*Brief*: Reproduce, exactly and in full, the lines from the one with "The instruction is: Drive" through the one with "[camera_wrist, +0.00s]" in the data below; drop pictures.

☆ ☆ ☆ ☆

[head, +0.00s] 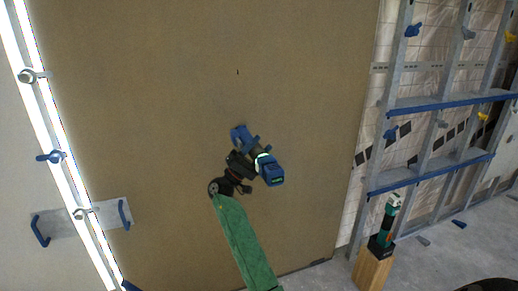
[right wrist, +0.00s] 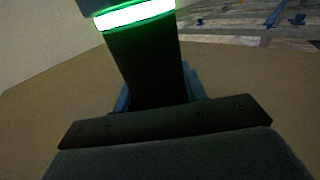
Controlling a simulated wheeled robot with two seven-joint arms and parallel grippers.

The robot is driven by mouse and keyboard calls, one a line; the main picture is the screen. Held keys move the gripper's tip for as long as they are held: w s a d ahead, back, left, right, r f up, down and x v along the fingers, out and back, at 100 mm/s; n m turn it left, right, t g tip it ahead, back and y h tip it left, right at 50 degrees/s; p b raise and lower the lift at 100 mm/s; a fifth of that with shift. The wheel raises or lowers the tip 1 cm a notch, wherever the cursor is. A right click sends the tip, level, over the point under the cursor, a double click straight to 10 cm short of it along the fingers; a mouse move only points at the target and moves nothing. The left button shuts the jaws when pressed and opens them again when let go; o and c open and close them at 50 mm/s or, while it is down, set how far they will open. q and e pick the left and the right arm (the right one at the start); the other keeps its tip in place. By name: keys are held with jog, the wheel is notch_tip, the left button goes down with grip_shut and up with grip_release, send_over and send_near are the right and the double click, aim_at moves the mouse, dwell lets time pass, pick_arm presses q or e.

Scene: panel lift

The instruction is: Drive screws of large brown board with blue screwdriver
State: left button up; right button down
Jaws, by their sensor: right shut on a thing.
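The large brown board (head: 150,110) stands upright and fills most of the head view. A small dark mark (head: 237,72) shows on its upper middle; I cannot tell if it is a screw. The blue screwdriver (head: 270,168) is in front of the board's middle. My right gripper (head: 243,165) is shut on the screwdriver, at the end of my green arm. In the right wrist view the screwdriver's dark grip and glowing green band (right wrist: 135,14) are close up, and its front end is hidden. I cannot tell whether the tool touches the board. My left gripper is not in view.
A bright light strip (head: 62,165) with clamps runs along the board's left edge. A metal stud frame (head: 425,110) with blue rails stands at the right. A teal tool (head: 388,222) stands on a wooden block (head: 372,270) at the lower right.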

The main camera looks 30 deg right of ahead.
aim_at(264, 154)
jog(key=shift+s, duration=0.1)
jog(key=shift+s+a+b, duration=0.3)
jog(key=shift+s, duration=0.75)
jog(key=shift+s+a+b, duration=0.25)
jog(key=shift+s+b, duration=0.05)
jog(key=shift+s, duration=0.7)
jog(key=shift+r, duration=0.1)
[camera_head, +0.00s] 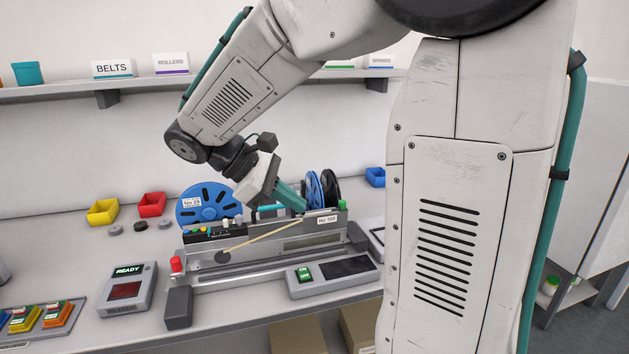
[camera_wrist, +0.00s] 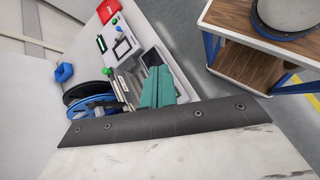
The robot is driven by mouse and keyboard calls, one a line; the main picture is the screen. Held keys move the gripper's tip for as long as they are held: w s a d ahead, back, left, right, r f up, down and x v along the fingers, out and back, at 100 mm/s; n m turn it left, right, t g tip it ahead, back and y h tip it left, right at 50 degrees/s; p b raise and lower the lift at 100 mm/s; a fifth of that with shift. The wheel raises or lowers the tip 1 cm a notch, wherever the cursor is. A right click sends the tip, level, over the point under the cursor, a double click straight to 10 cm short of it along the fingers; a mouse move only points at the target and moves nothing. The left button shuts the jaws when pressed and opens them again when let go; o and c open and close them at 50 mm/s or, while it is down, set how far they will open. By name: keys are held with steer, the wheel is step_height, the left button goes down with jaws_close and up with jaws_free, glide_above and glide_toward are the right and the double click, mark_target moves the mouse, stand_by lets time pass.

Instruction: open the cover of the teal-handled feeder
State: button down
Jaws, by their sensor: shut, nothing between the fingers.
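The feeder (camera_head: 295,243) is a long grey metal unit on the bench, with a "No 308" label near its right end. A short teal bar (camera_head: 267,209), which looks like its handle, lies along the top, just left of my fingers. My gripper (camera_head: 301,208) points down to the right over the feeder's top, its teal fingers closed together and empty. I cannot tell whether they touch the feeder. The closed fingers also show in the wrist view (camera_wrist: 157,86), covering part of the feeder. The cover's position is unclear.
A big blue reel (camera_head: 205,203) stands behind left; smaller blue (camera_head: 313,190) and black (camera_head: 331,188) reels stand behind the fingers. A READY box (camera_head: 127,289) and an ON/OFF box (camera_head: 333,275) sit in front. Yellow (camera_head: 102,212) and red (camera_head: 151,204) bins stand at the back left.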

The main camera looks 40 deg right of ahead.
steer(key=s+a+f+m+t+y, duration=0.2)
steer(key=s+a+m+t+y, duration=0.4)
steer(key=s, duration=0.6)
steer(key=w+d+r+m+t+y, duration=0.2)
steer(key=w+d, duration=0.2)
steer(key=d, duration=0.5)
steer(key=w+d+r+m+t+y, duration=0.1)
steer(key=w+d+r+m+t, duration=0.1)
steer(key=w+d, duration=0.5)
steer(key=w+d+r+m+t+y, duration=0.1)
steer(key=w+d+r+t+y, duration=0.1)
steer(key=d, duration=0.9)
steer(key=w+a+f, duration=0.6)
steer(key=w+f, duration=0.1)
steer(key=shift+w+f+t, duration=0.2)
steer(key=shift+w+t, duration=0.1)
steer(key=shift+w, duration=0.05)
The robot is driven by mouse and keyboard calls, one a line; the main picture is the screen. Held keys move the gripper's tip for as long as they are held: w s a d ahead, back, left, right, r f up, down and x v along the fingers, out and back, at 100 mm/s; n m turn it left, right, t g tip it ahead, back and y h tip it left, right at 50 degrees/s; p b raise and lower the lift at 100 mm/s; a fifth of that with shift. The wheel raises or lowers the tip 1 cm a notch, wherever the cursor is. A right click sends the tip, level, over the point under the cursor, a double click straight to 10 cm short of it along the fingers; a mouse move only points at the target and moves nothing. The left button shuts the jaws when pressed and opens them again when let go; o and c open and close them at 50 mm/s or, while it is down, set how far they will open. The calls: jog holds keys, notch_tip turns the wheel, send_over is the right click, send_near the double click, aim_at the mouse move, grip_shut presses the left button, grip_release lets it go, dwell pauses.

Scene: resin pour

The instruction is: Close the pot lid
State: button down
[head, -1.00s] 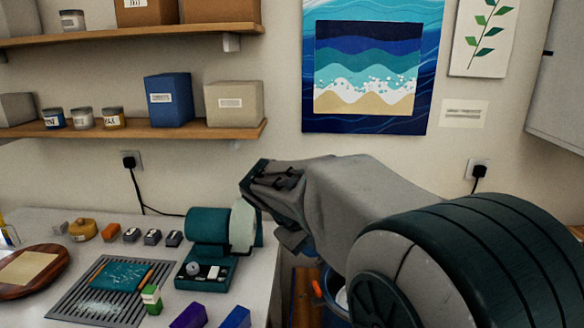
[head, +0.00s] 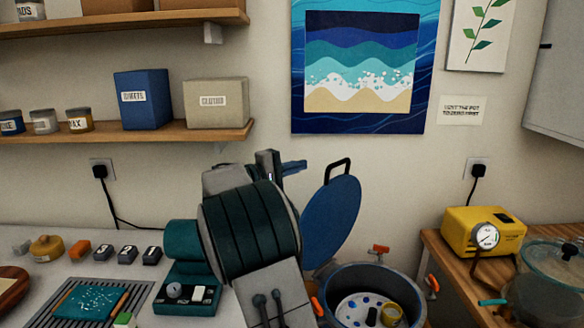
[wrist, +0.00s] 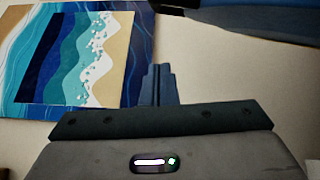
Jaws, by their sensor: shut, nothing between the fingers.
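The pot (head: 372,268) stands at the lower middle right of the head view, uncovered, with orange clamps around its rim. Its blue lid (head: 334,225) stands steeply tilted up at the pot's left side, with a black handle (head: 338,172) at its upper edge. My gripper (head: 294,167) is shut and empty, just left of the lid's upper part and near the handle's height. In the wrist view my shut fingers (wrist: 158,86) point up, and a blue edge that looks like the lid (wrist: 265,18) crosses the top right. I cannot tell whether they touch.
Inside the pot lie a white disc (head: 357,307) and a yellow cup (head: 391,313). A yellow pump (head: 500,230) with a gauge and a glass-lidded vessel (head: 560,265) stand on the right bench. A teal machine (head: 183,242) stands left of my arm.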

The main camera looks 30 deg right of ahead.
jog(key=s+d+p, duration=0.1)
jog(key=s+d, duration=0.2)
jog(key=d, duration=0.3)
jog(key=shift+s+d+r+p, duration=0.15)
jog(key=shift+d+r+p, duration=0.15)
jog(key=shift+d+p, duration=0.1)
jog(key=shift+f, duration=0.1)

☆ ☆ ☆ ☆

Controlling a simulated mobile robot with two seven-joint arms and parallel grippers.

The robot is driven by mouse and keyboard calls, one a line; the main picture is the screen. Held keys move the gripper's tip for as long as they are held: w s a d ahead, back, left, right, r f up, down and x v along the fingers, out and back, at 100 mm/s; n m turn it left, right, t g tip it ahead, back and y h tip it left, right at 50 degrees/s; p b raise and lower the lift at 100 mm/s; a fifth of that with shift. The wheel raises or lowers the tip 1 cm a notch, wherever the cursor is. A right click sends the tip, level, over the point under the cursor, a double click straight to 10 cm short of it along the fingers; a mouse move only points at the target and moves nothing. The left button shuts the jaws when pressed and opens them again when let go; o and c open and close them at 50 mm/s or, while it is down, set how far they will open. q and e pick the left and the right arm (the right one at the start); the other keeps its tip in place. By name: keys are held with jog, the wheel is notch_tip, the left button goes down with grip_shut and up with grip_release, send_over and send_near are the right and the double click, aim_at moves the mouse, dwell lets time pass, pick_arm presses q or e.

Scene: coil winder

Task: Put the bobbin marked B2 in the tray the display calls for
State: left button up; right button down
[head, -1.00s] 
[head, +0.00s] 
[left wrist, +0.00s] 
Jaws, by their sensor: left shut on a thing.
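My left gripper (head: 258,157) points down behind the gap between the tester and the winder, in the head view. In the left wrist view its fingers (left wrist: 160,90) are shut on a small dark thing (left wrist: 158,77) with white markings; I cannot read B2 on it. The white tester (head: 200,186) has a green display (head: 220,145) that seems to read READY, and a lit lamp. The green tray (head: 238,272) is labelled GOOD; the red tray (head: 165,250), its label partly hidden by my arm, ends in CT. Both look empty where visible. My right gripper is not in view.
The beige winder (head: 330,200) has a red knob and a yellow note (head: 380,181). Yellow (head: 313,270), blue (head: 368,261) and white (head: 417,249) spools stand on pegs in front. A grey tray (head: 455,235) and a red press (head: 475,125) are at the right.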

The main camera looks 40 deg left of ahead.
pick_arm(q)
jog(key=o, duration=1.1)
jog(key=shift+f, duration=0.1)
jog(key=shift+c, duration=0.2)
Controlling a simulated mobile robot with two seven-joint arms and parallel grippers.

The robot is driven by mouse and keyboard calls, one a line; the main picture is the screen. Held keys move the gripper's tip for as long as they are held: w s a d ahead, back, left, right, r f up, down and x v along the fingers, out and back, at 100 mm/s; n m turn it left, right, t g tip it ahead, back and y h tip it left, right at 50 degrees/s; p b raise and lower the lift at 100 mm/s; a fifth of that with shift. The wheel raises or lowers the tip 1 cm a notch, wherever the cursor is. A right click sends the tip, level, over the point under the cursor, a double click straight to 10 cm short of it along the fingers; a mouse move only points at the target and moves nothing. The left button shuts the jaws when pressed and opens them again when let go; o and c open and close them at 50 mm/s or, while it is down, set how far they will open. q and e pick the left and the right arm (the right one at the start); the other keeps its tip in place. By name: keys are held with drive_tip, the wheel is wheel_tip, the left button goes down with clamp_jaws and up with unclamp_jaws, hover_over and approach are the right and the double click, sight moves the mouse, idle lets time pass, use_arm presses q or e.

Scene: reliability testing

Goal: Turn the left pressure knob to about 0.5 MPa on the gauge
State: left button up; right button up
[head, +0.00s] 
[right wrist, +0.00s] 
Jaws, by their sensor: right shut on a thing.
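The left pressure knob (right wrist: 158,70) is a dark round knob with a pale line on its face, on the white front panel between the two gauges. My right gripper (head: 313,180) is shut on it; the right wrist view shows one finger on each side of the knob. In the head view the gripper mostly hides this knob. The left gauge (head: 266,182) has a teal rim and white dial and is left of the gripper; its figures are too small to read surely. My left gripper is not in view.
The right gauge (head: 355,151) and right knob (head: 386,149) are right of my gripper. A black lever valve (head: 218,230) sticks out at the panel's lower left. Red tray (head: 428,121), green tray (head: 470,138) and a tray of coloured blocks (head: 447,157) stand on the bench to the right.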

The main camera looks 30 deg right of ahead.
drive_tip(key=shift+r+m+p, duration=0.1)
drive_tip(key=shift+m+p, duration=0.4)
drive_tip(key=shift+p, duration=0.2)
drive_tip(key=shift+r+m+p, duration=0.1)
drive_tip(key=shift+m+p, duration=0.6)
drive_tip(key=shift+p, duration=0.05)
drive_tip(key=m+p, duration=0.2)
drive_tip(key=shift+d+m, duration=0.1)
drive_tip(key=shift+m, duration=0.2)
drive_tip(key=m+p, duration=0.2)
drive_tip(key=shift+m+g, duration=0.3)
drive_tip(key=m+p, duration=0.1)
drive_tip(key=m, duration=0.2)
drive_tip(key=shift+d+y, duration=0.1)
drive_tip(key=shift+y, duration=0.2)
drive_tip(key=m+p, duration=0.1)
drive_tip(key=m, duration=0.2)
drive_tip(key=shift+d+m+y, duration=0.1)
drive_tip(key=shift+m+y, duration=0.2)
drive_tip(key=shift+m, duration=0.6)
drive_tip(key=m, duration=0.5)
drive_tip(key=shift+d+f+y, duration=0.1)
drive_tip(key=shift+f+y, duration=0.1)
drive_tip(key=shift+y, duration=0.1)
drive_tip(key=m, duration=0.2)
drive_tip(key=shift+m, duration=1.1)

☆ ☆ ☆ ☆

*Output for this task*:
The instruction is: Drive screws of large brown board with blue screwdriver
State: left button up; right button down
Jaws, by their sensor: right shut on a thing.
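The large brown board (head: 150,110) stands upright and fills most of the head view. A small dark mark (head: 237,72) shows on its upper middle; I cannot tell if it is a screw. The blue screwdriver (head: 270,168) is in front of the board's middle. My right gripper (head: 243,165) is shut on the screwdriver, at the end of my green arm. In the right wrist view the screwdriver's dark grip and glowing green band (right wrist: 135,14) are close up, and its front end is hidden. I cannot tell whether the tool touches the board. My left gripper is not in view.
A bright light strip (head: 62,165) with clamps runs along the board's left edge. A metal stud frame (head: 425,110) with blue rails stands at the right. A teal tool (head: 388,222) stands on a wooden block (head: 372,270) at the lower right.

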The main camera looks 30 deg right of ahead.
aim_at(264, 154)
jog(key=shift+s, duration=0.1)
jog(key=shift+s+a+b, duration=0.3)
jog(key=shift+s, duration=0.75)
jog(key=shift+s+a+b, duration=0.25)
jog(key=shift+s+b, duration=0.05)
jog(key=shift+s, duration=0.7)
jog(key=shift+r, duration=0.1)
[camera_head, +0.00s] 
[camera_wrist, +0.00s] 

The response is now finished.